Generally, I never recommend playing with Servo tuning manually. IMO it's too difficult to get accurate and high enough resolution on a Logix trend capture to accurately model the dynamics. The servo drive samples motor data much faster than it reports to the PLC. The auto-tune algorithms may take a little tweaking on max speed and distance. Normally I use the max speed of the axis as defined by the scaling tab as the tuning max speed. For the distance, you can normally leave this value fairly small. All the auto tune is doing is essentially starting and stopping the axis very quickly to determine load versus motor inertia ratio, and integral and dead time. It's going to be hard for you to do better than that, if the tuning process is successful, which it sounds like it isn't. If you want to adjust the tuning, the best thing to do is adjust the damping factor to make more or less aggressive.

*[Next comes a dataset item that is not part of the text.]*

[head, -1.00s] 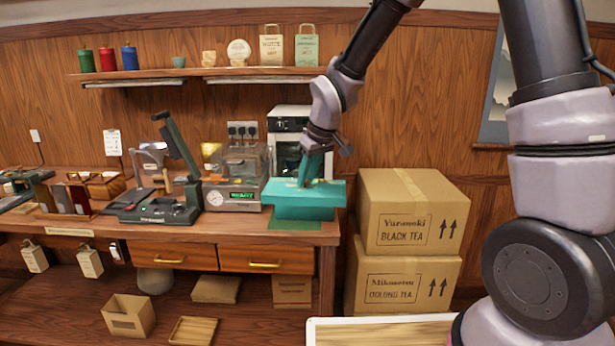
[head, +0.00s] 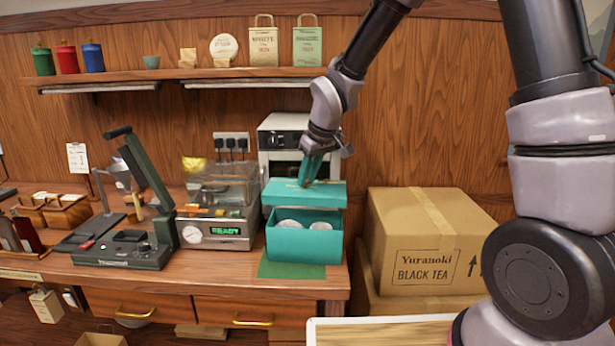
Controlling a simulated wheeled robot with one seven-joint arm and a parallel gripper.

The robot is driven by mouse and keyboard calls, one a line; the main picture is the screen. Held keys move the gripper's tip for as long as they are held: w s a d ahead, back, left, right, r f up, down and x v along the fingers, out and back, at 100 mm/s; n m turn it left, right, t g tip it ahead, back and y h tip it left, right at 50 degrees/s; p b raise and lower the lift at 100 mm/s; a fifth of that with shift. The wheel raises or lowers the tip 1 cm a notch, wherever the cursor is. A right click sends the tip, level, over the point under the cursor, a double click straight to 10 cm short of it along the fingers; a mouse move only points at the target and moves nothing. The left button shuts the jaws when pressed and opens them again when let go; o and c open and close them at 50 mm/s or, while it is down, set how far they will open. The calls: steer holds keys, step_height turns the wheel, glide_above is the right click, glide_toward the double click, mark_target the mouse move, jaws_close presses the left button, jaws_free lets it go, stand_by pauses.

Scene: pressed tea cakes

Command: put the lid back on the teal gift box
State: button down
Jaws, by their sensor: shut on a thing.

I would try tuning the motor by itself first to make sure there isn't a problem with the motor. If that is successful, double check all of your scaling parameters, and give the axis more tuning speed and distance and try it again hooked up to the load. Usually, the auto-tune runs very briefly and stops hard suddenly. It shouldn't buzz or grind, in my experience.

So what I don't hear you saying is that it moves a fraction of the distance and then faults. If it's not faulting, then I assume it finished it's move. I'm also assuming that your are referring to the servo reported position and not a real world measured position (ie its not the case where the servo is moving the right distance but backlash etc is making the physical device to be wrong)

Take a look at your axis lock tolerance. If you are allowing a large possible error, then the servo just needs to get into that window to consider itself "in position". (axis properties > position loop > lock tolerance)

Tightening the allowable error may then start causing faults if your servo isn't tuned well enough, but that's the next step

I should have mentioned that yesterday, actually. If I close the position tolerance, it will fault, so it was stopping in a distance that it thought was OK, but was truly not. So yes, we're back to tuning. As I mentioned up a few posts, adding some integral definitely did help, but I think I need to play with it a bit. I may also try the auto tune again with different distance and speed parameters.

I had a similar issue with a ballscrew assembly system. My actual position was off by .2 mm relative to my commanded position. In Position Loop settings, I enabled Integrator hold and changed the bandwidth from 0 to 1 hz, and now the actual position and commanded position are virtually identical.